Eating lunch outdoors this Saturday at the Nasher Cafe, here’s my view. Picasso’s staring at a patch of reseeded dirt where there was once lush lawn.

Nasher Sculpture Garden on an overcast noon | August 25, 2012
Artist: Pablo Picasso (1881 – 1973) | Spanish
Head of Woman |1958
(photo: Meg Fitzpatrick)

Dallas has done so much over the twenty-five years I have lived here to elevate its cultural offerings and profile. The Dallas Arts District is a piece – a large piece – in the success of offering Dallas citizens and visitors visual and performing arts housed in note-worthy architecture. The District has grown to a 68-acre cultural and residential campus.

The Nasher Sculpture Center, which opened in 2003, is one of the District’s gems designed by the Pulitzer Prize-winning Italian architect, Renzo Piano. His team took time to study and understand the peculiarities of the Texas climate, especially the brutal summer sun. An arched glass roof with a perforated aluminum screen in an egg-crate pattern directs the natural light into the galleries and anticipates the sun’s daily arc from southeast to southwest. (See image below.)

Close-up of “egg crate”
(photo: Nasher Sculpture Center)

Another architectural firm, Foster + Partners of London, spent one year analyzing the arc of the sun before finalizing its design of the Winspear Opera House which is a 2009 addition to the district. A two-acre, steel frame canopy hovers over the Winspear as a mechanism to successfully deflect the Texas sun, especially in the summer months, and lower the ambient temperature. (See image below.)

 

Winspear Opera House in Dallas Arts District | 2009
Architect: Foster + Partners led by Spencer du Grey (photo: Meg Fitzpatrick)

  
A recent addition still under construction and adjacent to the Nasher is Museum Tower, a 42-story residential building. Unfortunately, the design by Los Angeles architect Scott Johnson was not as sensitive to the climate and its impact on the surroundings as the other two architects’ previously mentioned. Clad in convex glass panels, the building is a giant column that magnifies and reflects sunlight onto its neighbors. (See image below.)
Museum Tower diverts sunlight into Nasher’s sculpture garden. Thus, the patches of dirt and brown grass at the Nasher this Saturday.
On a personal note: I find the building itself quite beautiful and elegant, but wish the surfaces accommodated the neighborhood and the James Turrell installation at the Nasher had not been ruined.

Museum Tower seen from Nasher (photo: Brandon Thibodeaux, The New York Times)

 
But, it is not only the Nasher that is hit.
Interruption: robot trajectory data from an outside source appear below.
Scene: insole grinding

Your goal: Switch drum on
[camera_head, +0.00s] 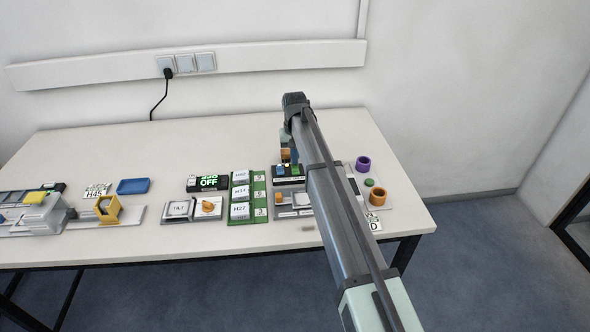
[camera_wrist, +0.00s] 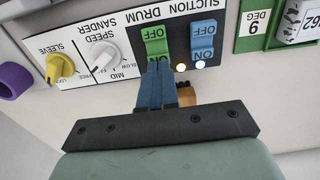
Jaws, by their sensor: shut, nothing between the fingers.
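The sander's control panel (camera_wrist: 128,34) fills the upper part of the wrist view, with its lettering turned over. It carries a green rocker switch (camera_wrist: 155,40) and a blue rocker switch (camera_wrist: 203,38), both marked OFF and ON, near the words SUCTION and DRUM. My gripper (camera_wrist: 160,66) is shut and empty. Its fingertips are at the ON end of the green switch and partly cover it; I cannot tell whether they touch it. Two small bright lamps (camera_wrist: 181,67) (camera_wrist: 200,64) show just right of the fingertips. In the head view my arm hides part of the sander station.
A white speed knob (camera_wrist: 103,54) and a yellow sleeve knob (camera_wrist: 60,66) sit left of the switches. Purple (camera_head: 363,163) and orange (camera_head: 377,195) rings stand right of my arm. A green card rack (camera_head: 257,198) is to its left. The table's back left is clear.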

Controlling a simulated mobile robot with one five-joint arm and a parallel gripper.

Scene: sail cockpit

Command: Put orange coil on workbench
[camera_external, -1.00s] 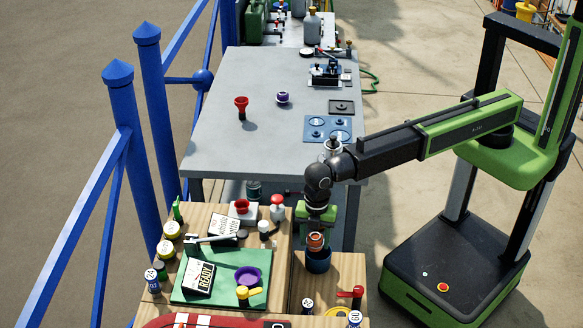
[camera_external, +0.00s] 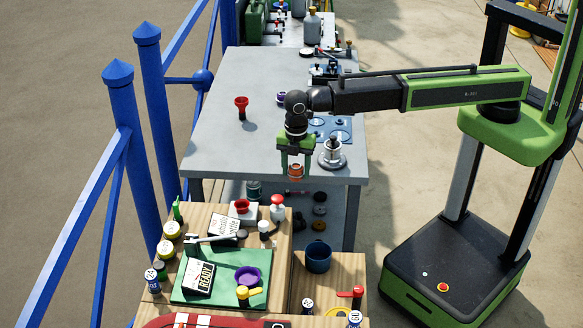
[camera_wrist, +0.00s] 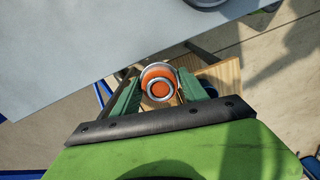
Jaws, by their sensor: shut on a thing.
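The orange coil (camera_external: 296,171) is held between the fingers of my gripper (camera_external: 296,160). In the wrist view the coil (camera_wrist: 160,83) shows as an orange ring with a pale rim between the two green fingers (camera_wrist: 158,92). My gripper is shut on it and points down, near the front edge of the grey workbench (camera_external: 220,155). The workbench also fills the upper left of the wrist view (camera_wrist: 70,55). The coil appears in the air; its exact height above the bench edge is hard to tell.
A silver round-based object (camera_external: 332,154) stands on the bench right of my gripper. A red funnel-shaped piece (camera_external: 241,106) and a blue plate (camera_external: 340,128) are farther back. A dark blue cup (camera_external: 318,257) stands on the lower wooden table. The bench's left front is clear.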

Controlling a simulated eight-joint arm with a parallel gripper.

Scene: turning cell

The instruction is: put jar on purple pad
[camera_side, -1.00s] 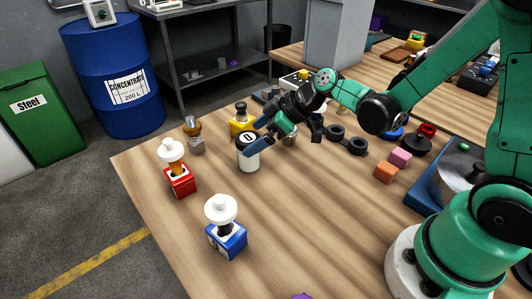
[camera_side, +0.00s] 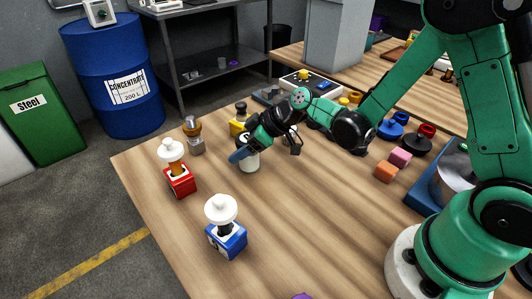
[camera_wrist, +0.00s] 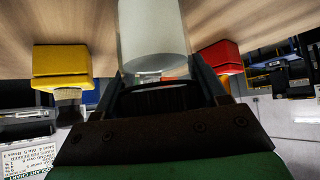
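The jar (camera_side: 250,164), pale with a dark lid, stands upright on the wooden table in the side view. My gripper (camera_side: 241,152) is at the jar, with one blue-grey finger across its upper front, partly hiding the lid. In the wrist view the jar (camera_wrist: 153,35) lies between the two fingers. I cannot tell whether they press on it or stand slightly apart. A small purple piece (camera_side: 302,296) shows at the bottom edge of the side view, mostly cut off; it may be the purple pad.
Orange (camera_side: 386,171) and pink (camera_side: 400,157) blocks lie to the right. The table's front middle is clear.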

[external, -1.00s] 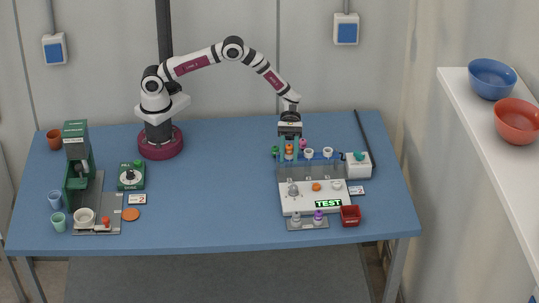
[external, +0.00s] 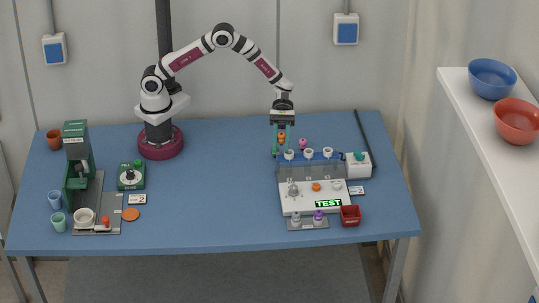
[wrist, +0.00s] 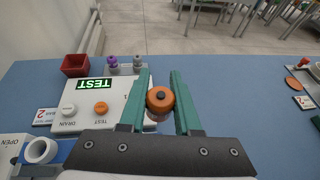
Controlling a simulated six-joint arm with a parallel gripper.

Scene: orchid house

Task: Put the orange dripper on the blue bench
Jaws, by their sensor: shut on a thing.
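The orange dripper (external: 282,136) is between the jaws of my gripper (external: 282,148), near the back of the test station. In the wrist view my gripper (wrist: 161,80) has its two green fingers on either side of the orange dripper (wrist: 160,99), shut on it. The dripper appears to be held above the bench; the exact height is hard to tell. The blue bench (external: 215,200) is the large tabletop under everything, and it also shows in the wrist view (wrist: 245,110). The part of the bench right behind the fingers is hidden.
The test station (external: 300,206) with its lit TEST sign stands beside and in front of my gripper. White cups sit along its blue rail (external: 318,157), and a purple dripper (external: 303,144) stands behind. A red bin (external: 350,215) is at right front. The bench middle is clear.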

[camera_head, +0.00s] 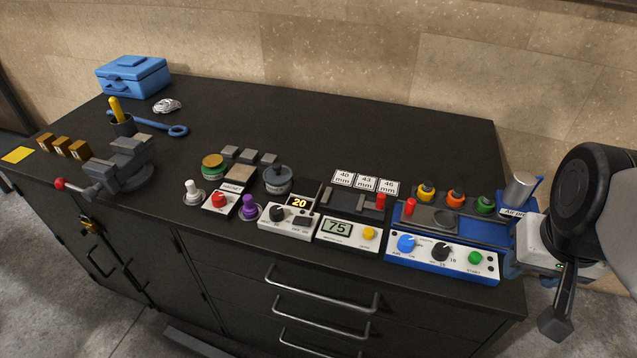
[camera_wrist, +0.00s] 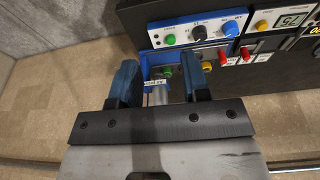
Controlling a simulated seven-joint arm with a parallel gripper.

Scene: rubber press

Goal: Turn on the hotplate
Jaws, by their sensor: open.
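A white panel with an amber "20" display (camera_head: 299,203), a black knob and a dark switch sits at the front middle of the bench. It seems to be the hotplate, though I read no name on it. A round dark lidded piece (camera_head: 278,179) stands just behind it. The knob's and switch's settings are too small to read. My gripper (camera_wrist: 162,88) is open, its blue fingers either side of a silver cylinder (camera_wrist: 160,98) at the bench's right end. The cylinder also shows in the head view (camera_head: 521,186). I see no grip on it. My gripper is well right of the "20" panel.
Between them stand the "75" panel (camera_head: 349,231) with a yellow button and the blue-framed machine (camera_head: 443,256) with a green START button. Coloured knobs (camera_head: 426,192) rise behind it. A vise (camera_head: 121,164) and a blue toolbox (camera_head: 133,76) are left. The rear bench (camera_head: 330,125) is clear.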

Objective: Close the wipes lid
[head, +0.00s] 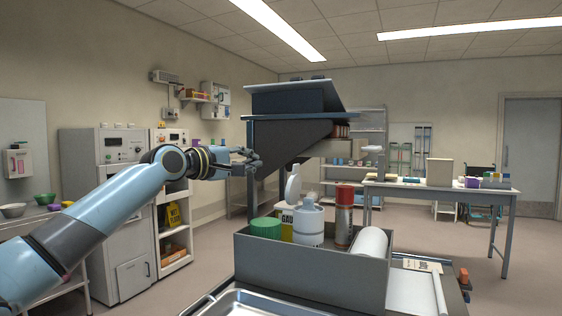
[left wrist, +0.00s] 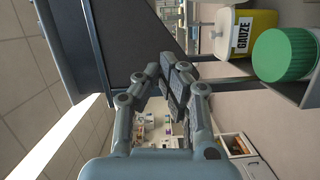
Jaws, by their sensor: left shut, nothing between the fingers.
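The wipes canister (head: 308,226) is white and stands upright in a grey bin (head: 300,262) in the head view. A tuft of wipe sticks up from its top. Its round white lid (head: 293,184) stands raised at the left side of the top, so it looks open. My left gripper (head: 256,159) is above and to the left of the lid, apart from it, shut and empty. In the left wrist view my left gripper (left wrist: 178,82) shows its fingers close together with nothing held; the wipes canister is not seen there. My right gripper is not in view.
In the bin are a green-lidded jar (head: 265,229), a yellow gauze container (head: 285,217), a red-topped can (head: 344,215) and a white roll (head: 369,244). A metal tray (head: 262,304) lies in front.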

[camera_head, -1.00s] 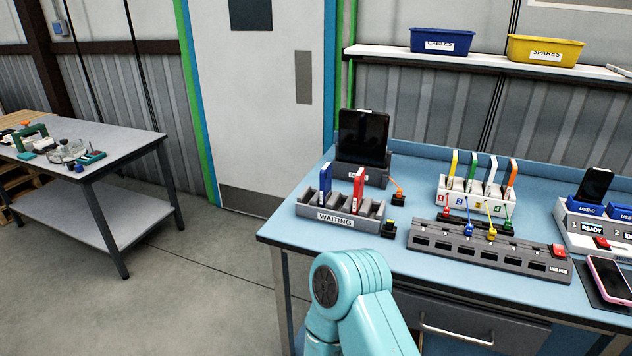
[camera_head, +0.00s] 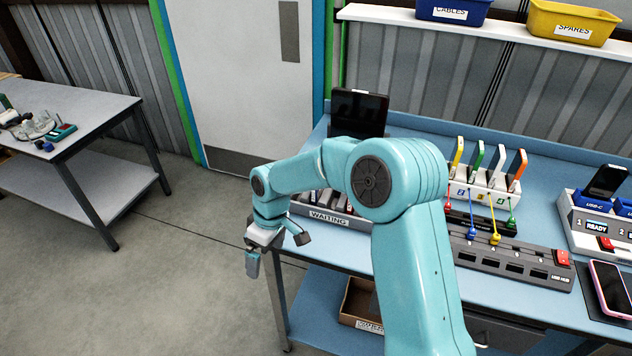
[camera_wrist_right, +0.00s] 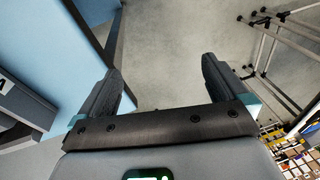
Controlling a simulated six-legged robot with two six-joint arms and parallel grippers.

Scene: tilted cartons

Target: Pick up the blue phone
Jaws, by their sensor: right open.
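The grey rack labelled WAITING (camera_head: 347,219) stands near the left front edge of the blue workbench. My right arm covers most of it in the head view, and the blue phone in it is hidden behind the arm. My right gripper (camera_head: 277,250) is left of the rack, by the bench's left front corner. In the right wrist view the gripper (camera_wrist_right: 160,88) is open and empty, with bare floor between its fingers. My left gripper is not in view.
A black tablet (camera_head: 360,111) stands behind the rack. To the right are a rack of upright coloured slabs (camera_head: 472,193), a grey USB hub (camera_head: 512,262) and a pink-edged phone (camera_head: 608,284). A cardboard box (camera_head: 358,306) sits below the bench.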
The impact is 360 degree.  I have concerns about:
  • The trees and plant life in the soon-to-be open Klyde Warren Park
  • Reflections into nearby buildings, like the Dallas Museum of Art, One Arts Plaza, Hunt Oil Tower
  • This conflict, which has received national and international press, setting back the hard-earned gains in Dallas’ reputation as an increasingly cultural place to live
  • Harming the reasons people will buy a home in Museum Tower. (Note: I want the project be a success for the Arts District, City of Dallas, its investors and the developers.)
  • Museum Tower becoming a scapegoat for any future sun damage in the area, regardless of the real cause.

There many bright minds – hopefully all are well-intended people – working on possible solutions and vetting possibilities. In my opinion, the sooner a workable solution is implemented, the better for everyone involved.

Having a personal long-term view of Dallas as a great place to live, I hope this messy, time-consuming, expensive conflict ignites a larger conversation about urban planning, communities and neighborhoods.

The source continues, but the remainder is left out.